=== Supplied data ===
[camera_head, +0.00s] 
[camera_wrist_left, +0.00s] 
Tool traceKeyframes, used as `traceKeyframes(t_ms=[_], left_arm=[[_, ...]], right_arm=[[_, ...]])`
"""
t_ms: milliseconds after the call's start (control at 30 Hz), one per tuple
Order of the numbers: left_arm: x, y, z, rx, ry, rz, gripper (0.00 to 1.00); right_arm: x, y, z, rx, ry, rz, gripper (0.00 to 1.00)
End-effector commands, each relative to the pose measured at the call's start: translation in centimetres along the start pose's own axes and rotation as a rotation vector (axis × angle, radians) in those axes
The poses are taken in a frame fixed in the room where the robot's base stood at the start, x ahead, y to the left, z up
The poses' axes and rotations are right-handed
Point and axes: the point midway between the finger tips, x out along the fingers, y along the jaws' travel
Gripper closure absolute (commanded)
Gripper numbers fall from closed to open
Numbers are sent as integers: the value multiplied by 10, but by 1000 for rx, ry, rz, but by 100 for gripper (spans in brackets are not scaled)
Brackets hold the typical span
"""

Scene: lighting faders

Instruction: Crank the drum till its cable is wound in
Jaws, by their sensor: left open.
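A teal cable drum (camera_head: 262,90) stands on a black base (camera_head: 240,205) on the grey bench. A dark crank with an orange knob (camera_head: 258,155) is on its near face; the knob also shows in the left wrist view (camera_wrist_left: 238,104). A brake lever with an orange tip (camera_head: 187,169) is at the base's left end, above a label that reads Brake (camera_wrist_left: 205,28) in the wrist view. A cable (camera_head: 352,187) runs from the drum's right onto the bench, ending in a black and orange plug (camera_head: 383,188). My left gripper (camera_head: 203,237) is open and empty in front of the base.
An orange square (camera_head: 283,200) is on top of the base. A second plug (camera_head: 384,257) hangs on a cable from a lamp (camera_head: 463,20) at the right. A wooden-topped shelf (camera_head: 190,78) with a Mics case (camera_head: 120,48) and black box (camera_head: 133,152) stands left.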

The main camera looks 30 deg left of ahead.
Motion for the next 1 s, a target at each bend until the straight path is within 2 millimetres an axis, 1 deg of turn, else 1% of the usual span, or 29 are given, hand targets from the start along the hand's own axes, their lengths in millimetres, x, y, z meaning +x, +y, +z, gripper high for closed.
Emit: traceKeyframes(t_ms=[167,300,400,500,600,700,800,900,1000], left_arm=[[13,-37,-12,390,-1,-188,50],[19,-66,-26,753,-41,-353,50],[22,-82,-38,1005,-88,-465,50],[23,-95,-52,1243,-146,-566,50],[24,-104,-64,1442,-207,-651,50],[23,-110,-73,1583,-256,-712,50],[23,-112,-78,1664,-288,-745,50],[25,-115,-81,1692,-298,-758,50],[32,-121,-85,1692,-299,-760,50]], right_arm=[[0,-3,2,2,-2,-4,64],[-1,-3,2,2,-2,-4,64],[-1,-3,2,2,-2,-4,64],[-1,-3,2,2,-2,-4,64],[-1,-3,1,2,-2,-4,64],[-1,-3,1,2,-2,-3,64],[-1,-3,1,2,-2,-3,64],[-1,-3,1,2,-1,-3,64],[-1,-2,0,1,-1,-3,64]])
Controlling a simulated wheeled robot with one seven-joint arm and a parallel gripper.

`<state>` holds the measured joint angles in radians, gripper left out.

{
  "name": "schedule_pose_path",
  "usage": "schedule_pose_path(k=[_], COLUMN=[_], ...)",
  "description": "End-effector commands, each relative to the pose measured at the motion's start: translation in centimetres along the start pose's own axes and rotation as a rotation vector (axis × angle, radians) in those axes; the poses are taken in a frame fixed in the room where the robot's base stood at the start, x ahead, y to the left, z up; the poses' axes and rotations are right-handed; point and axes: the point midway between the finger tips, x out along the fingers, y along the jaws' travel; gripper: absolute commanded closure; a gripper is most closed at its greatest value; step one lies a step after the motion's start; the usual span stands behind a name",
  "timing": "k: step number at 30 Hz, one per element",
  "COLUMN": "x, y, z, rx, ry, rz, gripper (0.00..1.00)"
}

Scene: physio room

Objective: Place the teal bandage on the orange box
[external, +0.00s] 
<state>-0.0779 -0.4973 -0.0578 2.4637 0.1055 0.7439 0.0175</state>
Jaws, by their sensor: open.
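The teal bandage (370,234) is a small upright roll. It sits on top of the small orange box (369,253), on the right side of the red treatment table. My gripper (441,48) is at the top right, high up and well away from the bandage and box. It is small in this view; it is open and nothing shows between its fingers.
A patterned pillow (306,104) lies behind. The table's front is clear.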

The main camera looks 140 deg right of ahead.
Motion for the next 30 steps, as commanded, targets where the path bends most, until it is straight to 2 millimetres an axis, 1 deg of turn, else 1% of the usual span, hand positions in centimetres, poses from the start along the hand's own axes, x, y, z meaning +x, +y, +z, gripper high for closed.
===
# What is required:
Show every line of the records above that contains the word "call".

# Result for this task:
t_ms: milliseconds after the call's start (control at 30 Hz), one per tuple
End-effector commands, each relative to the pose measured at the call's start: translation in centimetres along the start pose's own axes and rotation as a rotation vector (axis × angle, radians) in those axes

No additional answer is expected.